This quote from Brian Armstrong holds the clue to an underappreciated threat to Coinbase.
…many of the companies we think of as cryptocurrency exchanges were actually brokerages, exchanges, custodians, and clearing houses bundled into one….I think we’ll see the cryptocurrency market structure evolve to more closely resemble the traditional financial world, with these functions being separated out…Brian Armstrong
- Brokerages are an inevitable evolution of crypto-finance, abstracting investors from exchanges.
- This is the new battleground in crypto and the winner holds the key to serving users with a full suite of financial products.
- Coinbase faces a classic innovator’s dilemma. Their exchange business is a cash cow today, but a liability in the battle to own the brokerage layer and winning the next phase in crypto.
The $100B opportunity over the next decade is to own the brokerage layer in crypto.
Let’s assume Brian is right and crypto-brokerages emerge. The key to appreciating the importance of this trend is that brokerages, not exchanges, own the end user relationship. And owning that relationship is critical.
That relationship is the key to cross-selling banking, savings, borrowing and investing products, crypto or otherwise. Winners in finance offset high CAC by serving all your finance needs. The brokerage has the customer touch points to understand their needs and market other products.
This is why every fintech company follows a land and expand strategy and why Coinbase is expanding from their core exchange business.
Coinbase’s strength today, their exchange, may be severely impacted in the battle to own the brokerage layer.
Brokerages execute customer orders at the best price, thus they operate across exchanges tied to no single source of liquidity.

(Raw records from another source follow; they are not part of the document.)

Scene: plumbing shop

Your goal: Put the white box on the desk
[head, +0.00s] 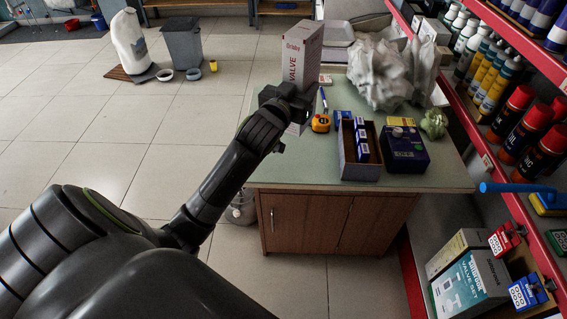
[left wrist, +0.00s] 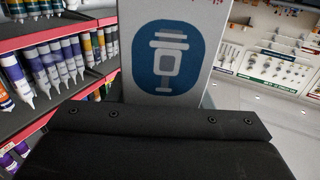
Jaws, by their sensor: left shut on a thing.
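The white box (head: 302,50), tall and printed with VALVE, stands upright at the left back of the desk (head: 445,172). My left gripper (head: 288,98) is shut on the lower part of the box. In the left wrist view the box (left wrist: 168,50) fills the middle, with a dark blue round picture on its face. The arm and gripper cover part of the box's lower end, so I cannot tell whether it touches the desk top. My right gripper is not in view.
On the desk are an orange tape measure (head: 321,123), an open box of small blue packs (head: 348,160), a dark blue box (head: 405,150) and crumpled pale plastic (head: 385,70). A red-edged shelf (head: 500,175) with bottles borders the right. The front left desk top is clear.

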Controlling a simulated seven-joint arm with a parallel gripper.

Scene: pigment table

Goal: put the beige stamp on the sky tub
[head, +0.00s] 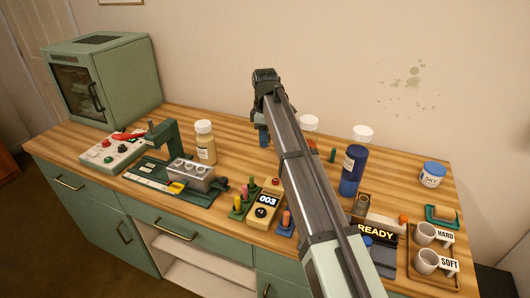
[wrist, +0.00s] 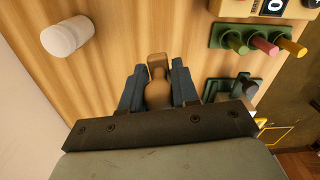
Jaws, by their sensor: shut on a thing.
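The beige stamp (wrist: 157,92) is between the two blue fingers of my gripper (wrist: 158,88) in the wrist view, its wider block end pointing away from the palm. In the head view my gripper (head: 263,136) is over the back middle of the table, and the stamp cannot be made out there. I cannot tell whether the stamp touches the wood. The sky tub (head: 432,181), a small white tub with a blue lid and a "SKY" label, stands at the right of the table, far from my gripper. Its lid top looks bare.
A tall blue bottle (head: 352,172) with a white cap stands between my gripper and the tub. Another white-capped bottle (head: 309,123) is partly behind my arm. A green rack of colored pegs (wrist: 258,41) is near the stamp. Cups (head: 427,261) stand at front right.

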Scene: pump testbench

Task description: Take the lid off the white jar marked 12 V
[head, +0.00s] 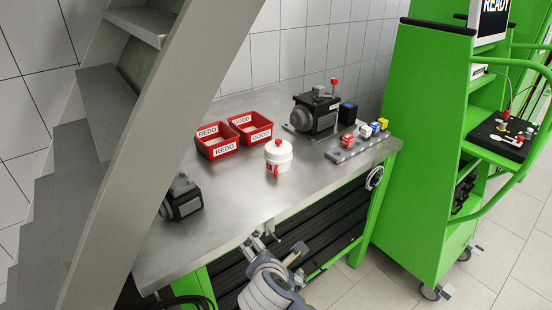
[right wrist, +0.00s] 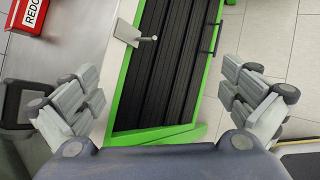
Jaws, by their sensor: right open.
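The white jar (head: 279,160) stands upright on the metal workbench, with its white lid (head: 278,146) on and a red knob on top. A red mark shows on its side, but its writing is too small to read. My right gripper (head: 277,248) is at the bench's front edge, nearer the camera than the jar and apart from it. In the right wrist view my right gripper (right wrist: 165,98) is wide open, with nothing between its fingers. The jar is not visible in that view. My left gripper is not in view.
Red bins marked REDO (head: 217,140) and GOOD (head: 250,127) stand behind the jar. A grey pump (head: 315,112) and a rack of coloured blocks (head: 355,143) stand to the right. A dark motor (head: 181,198) sits at left. Grey stairs (head: 120,170) block the left side.

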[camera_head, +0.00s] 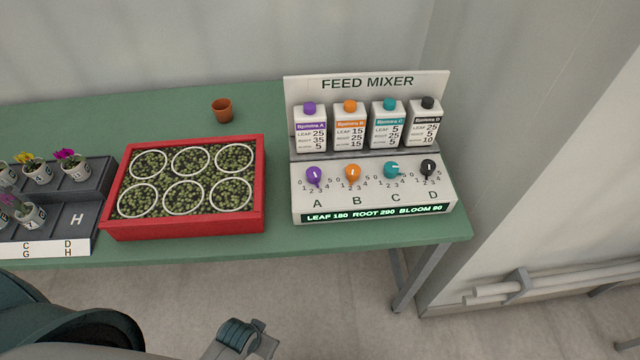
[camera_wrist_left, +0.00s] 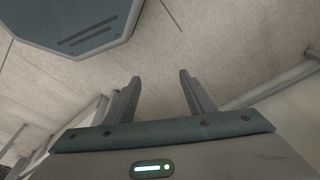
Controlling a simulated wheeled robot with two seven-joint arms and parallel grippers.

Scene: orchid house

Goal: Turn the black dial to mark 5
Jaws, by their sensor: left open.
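The black dial (camera_head: 428,168) is the rightmost knob on the feed mixer's (camera_head: 372,207) sloped front panel, above the letter D. Small numbers from 0 to 5 curve around its lower side; its exact setting is too small to read. The lit display (camera_head: 376,213) reads LEAF 180 ROOT 290 BLOOM 90. My left gripper (camera_wrist_left: 160,77) is open and empty in the left wrist view, with bare floor beyond its fingers. It is away from the dial. My right gripper is in neither view.
Purple (camera_head: 314,174), orange (camera_head: 352,173) and teal (camera_head: 391,169) dials sit left of the black one. Several bottles stand behind them. A red tray (camera_head: 184,228) of ringed plants and a terracotta pot (camera_head: 222,110) share the green table (camera_head: 277,243). A wall stands to the right.

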A healthy market for crypto-brokerage products would deteriorate Coinbase’s pricing power and volume.
Today all Coinbase retail orders are funneled directly to their exchange. Competing with other high-quality brokerage products would require Coinbase to provide best execution for customers, distributing their order flow across competing exchanges.
This begs the question, will they sacrifice short term revenue for the longer term prize. It’s easy to say yes in theory but hard to do in practice, even for a private company.
Consider that they just raised trading fees! It’s less expensive for them to offer this service over time, but they chose to offset declining volumes by raising fees. Does that sounds like a company ready to sacrifice short term revenue?
Brokerages make the market more efficient in general which reduces cost. So even if Coinbase doesn’t compete directly with other brokerages, they will feel their emergence via reduced margin.
Are you thinking that Coinbase is the 100 lb. gorilla of crypto and will naturally dominate every layer in the stack? Consider though that only ~50M people hold crypto today. A rounding error. The billions of new users will choose their onboarding path via crypto-native brokerages and banks, not directly with exchanges. So Coinbase’s dominance is far from certain.